The final empirical chapter examines intervention by the UN Special Rapporteur on the Right to Food (SRRTF) in the WTO agriculture negotiations. It shows that the SRRTF intervened by taking sides and endorsing the bargaining position of a group of WTO members demanding greater flexibility in global trade rules to pursue domestic food security goals. The SRRTF chose to intervene in the WTO agriculture negotiations out of a conviction that major reform of global trade rules was necessary to combat rising food insecurity caused by a succession of global food crises. While the SRRTF's interventions prompted significant backlash from powerful states, they were nevertheless influential in shaping the agenda and outcome of negotiations. Most notably, the SRRTF's advocacy for a legal waiver to protect developing countries' public food-stockholding programs from legal challenge served as the blueprint for a new WTO agreement.
This chapter summarizes the book's findings and assesses the influence of UN actors on global trade rulemaking.

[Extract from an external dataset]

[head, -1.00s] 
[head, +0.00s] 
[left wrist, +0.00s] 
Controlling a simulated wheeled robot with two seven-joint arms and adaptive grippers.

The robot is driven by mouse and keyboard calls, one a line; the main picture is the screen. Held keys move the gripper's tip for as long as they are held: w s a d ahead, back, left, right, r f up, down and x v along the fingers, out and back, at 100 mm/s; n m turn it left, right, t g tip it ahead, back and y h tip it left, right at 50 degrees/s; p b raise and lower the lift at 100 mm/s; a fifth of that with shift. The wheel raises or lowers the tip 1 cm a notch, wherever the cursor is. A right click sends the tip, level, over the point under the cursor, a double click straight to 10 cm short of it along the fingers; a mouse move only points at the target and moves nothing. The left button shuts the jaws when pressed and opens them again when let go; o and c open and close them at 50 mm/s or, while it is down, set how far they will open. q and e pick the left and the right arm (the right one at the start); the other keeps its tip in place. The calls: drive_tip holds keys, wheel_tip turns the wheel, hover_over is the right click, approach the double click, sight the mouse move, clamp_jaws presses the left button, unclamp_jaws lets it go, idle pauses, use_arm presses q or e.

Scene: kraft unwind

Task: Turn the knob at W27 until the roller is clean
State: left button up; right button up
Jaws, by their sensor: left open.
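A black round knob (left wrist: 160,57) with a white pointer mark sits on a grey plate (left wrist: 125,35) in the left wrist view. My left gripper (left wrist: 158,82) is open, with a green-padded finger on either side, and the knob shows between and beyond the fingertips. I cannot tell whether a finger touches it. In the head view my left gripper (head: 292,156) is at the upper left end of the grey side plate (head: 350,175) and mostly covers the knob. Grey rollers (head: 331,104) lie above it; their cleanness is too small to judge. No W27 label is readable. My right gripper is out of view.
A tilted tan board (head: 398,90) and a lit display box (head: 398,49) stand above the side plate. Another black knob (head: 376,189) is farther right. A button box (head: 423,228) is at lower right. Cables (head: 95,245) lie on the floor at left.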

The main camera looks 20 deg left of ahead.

I show that interventions by UN actors had a demonstrable impact on discourse, agenda setting, and outcomes at the GATT/WTO, helping to steer international trade rules toward outcomes intended to protect world food security. When successful, intervention may ameliorate "trade-and" conflicts by introducing other important international objectives, such as food security and human rights, into the trade regime. This book contributes to our understanding of who makes the rules of global trade by revealing the previously unrecognized role of UN organizations in GATT/WTO negotiations. The cases also provide the basis for developing more generalizable insights about the phenomenon of intervention by showing that IOs are exercising influence over decision-making beyond the boundaries of their own institutions and at other overlapping institutions over which they have no formal control.